Although all of Ara's baklavas are bite-sized, their taste will subsume all other senses. The interplay between the tart pistachio filling, fine wisps of phyllo dough and a judicious sprinkling of rosewater translates into three presentations of sweet twirling into one within your mouth. One type of baklava, appropriately called “the queen,” features layers of flaky dough pricked up around rosewater-bathed pistachios and looks like a crown. Another variant, bourma, is a pistachio log surrounded by shredded dough that resemble a cross-section of a furry caterpillar.

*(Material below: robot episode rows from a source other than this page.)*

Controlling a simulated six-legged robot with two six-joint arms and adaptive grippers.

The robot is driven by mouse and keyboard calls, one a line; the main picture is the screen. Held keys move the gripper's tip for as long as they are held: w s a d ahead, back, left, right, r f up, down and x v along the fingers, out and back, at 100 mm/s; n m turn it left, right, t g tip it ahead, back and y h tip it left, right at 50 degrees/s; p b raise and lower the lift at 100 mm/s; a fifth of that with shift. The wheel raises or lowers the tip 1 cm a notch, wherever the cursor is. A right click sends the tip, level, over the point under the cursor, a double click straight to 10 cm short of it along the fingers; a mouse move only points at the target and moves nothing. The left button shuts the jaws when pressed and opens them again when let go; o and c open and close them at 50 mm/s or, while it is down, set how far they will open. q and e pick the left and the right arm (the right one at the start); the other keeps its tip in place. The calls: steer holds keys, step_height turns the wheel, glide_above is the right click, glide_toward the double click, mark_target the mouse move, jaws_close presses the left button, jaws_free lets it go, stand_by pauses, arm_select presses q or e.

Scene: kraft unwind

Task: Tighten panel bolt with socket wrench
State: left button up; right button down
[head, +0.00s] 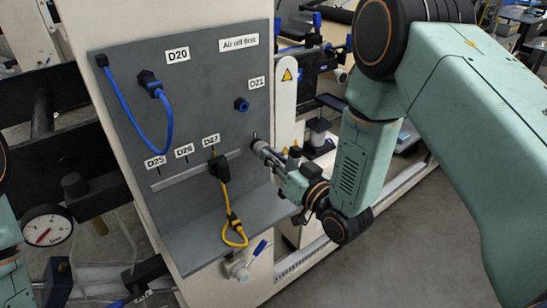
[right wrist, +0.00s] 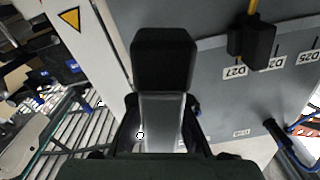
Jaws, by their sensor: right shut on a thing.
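The grey panel (head: 205,95) stands upright in front of me, with a ledge along its bottom. My right gripper (head: 280,168) is at the panel's right edge, shut on the socket wrench (head: 264,150). In the right wrist view a grey bar with a black block fills the middle, and the bolt cannot be made out. My left gripper is not in view.
A blue cable (head: 160,120) hangs from the upper left of the panel. A yellow cable (head: 224,195) hangs from a black plug under D27. A blue-handled valve (head: 240,267) is below the ledge. A pressure gauge (head: 47,229) is at the left. Floor is clear at lower right.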

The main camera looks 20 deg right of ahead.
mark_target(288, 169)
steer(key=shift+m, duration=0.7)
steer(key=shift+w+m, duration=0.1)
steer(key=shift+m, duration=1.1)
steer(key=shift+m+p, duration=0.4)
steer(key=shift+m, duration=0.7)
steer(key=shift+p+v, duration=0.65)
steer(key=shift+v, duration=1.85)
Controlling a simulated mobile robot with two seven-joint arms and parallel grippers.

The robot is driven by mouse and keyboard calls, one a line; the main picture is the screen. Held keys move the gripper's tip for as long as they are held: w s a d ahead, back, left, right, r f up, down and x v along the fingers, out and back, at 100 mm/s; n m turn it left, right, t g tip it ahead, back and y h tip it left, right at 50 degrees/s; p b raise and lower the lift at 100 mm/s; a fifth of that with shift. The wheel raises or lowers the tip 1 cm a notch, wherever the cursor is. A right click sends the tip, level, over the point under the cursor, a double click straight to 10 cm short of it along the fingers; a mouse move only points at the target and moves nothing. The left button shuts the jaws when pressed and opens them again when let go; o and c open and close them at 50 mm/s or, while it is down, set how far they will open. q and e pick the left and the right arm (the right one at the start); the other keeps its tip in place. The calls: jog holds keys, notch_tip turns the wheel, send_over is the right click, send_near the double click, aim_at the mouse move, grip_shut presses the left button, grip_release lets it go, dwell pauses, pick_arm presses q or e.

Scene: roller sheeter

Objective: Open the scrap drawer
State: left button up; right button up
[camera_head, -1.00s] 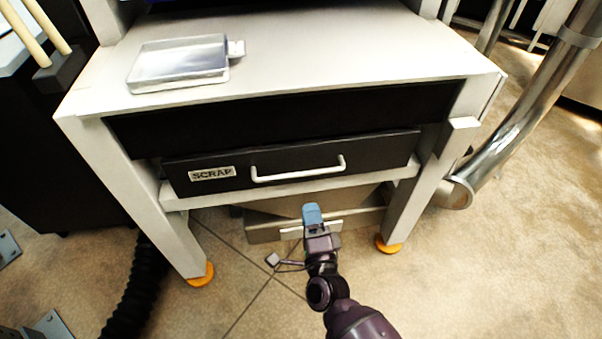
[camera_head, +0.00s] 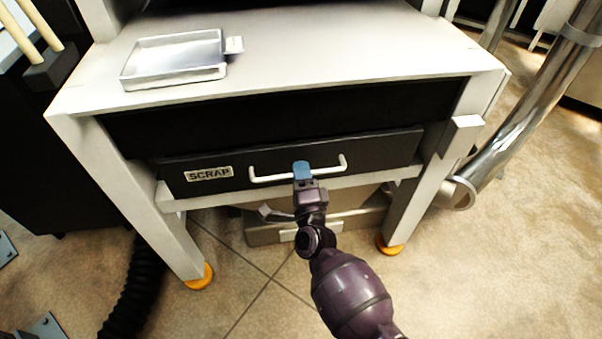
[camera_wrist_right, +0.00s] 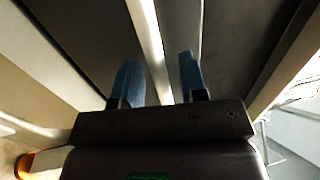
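The scrap drawer (camera_head: 390,152) is a dark front below the machine's white top, with a "SCRAP" label (camera_head: 209,173) at its left. Its white bar handle (camera_head: 268,177) runs across the middle. In the right wrist view, the two blue fingertips of this gripper (camera_wrist_right: 160,82) stand apart. The pale handle bar (camera_wrist_right: 148,32) runs between them, with a gap visible on both sides. My left gripper is in neither view.
A shallow metal tray (camera_head: 172,72) sits on the white top (camera_head: 330,50). White legs with orange feet (camera_head: 200,276) flank the drawer. A metal box (camera_head: 345,222) stands on the floor beneath it. A shiny pipe (camera_head: 510,125) rises at the right.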

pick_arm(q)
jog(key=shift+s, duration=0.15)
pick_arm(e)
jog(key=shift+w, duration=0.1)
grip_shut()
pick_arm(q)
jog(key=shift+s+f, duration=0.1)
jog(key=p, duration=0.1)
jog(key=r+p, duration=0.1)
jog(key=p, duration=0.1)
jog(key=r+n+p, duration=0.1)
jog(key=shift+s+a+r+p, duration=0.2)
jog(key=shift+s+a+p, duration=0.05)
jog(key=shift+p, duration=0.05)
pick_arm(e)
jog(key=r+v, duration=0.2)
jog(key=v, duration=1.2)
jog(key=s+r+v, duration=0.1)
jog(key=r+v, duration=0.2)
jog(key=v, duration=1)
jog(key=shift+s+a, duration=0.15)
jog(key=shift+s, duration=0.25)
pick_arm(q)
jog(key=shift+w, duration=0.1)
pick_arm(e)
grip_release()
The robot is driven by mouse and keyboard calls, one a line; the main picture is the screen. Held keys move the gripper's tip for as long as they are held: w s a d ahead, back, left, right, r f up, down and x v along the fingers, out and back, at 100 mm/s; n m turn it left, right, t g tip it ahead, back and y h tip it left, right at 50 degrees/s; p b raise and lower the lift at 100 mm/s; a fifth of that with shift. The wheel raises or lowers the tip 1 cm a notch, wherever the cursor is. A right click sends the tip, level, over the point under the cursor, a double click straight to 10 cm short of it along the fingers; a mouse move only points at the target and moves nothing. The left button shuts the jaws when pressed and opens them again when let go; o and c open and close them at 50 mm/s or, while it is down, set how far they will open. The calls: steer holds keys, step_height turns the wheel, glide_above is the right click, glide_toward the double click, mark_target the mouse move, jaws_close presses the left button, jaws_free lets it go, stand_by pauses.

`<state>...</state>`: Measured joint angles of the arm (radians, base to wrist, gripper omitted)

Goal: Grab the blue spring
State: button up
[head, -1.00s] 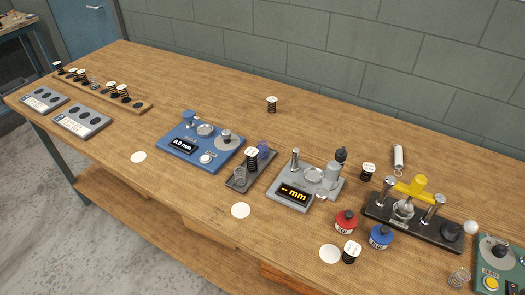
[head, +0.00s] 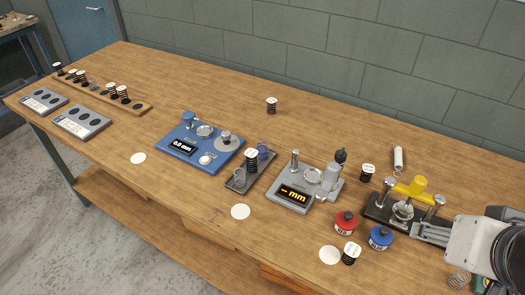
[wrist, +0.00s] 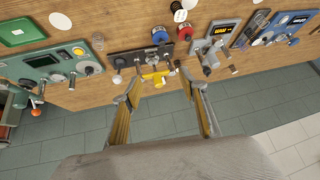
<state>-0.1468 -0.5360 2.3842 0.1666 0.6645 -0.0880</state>
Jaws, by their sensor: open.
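My gripper (head: 432,232) is at the right of the head view, far from the tray. In the wrist view my gripper (wrist: 160,82) has its fingers spread wide with nothing between them. I cannot make out the blue spring clearly in the wrist view.
A blue gauge (head: 200,145) stands left of the tray and a grey gauge (head: 305,187) right of it. A yellow-topped fixture (head: 412,186) is close to my gripper. Red (head: 346,222) and blue (head: 380,238) pots stand in front. Bench behind the tray is mostly clear.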

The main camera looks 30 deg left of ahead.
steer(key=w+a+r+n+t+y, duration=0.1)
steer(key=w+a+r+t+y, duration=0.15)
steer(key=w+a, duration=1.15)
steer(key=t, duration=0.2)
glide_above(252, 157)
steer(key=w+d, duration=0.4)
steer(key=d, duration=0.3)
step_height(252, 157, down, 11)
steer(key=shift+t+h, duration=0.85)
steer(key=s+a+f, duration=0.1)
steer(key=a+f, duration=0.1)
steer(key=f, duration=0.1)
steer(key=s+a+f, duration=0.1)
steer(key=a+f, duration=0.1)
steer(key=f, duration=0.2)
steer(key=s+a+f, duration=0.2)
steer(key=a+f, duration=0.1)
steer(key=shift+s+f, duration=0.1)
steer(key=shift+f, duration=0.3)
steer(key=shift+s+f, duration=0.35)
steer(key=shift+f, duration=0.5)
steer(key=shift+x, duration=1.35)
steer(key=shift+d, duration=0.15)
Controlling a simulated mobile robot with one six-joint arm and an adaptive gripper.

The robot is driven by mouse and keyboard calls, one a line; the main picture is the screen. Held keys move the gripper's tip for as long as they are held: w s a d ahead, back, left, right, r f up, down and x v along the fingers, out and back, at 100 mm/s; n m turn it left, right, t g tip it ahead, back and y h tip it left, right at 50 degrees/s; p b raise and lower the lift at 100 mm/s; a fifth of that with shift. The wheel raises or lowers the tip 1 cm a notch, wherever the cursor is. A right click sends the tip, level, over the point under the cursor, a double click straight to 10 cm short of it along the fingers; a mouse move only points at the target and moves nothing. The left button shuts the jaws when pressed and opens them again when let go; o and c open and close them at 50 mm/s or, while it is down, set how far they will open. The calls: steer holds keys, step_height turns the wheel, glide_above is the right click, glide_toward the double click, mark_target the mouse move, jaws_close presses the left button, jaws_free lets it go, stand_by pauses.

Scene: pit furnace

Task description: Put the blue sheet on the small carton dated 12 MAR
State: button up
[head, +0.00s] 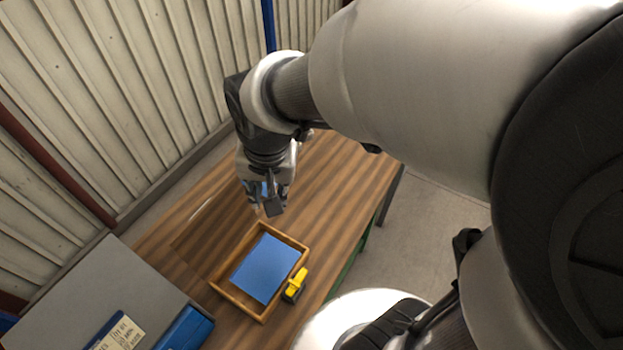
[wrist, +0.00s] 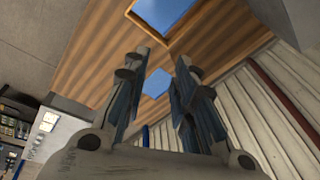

Ara's also prepares such breaded delights as the cornbread-looking namourah and basma, a dense, gritty bread stuffed with pistachios that's the sweetest loaf of your life. But the ultimate attraction at Ara's is the maamoul, a sugar cookie stuffed with date spread, chopped walnuts or garnished pistachios. Unlike baklava, the differences in shape between the three maamouls are crucial. The date maamoul is thinner and made with blander dough, the better to allow the fruit's humble sweetness to infiltrate your conscious. The pistachio maamouls are more of a half-ball, with rosewater seeping throughout the sugary cookie dough. And the walnut kind is squat for milk-dunking.

“Are you sure that's all you want?” I thought I was sure. . .but I couldn't resist. Two pounds of baklava later, I was about to leave until my eyes glimpsed a freezer. “Could you throw in a mango sorbet?” I asked. “And add in three maamouls.”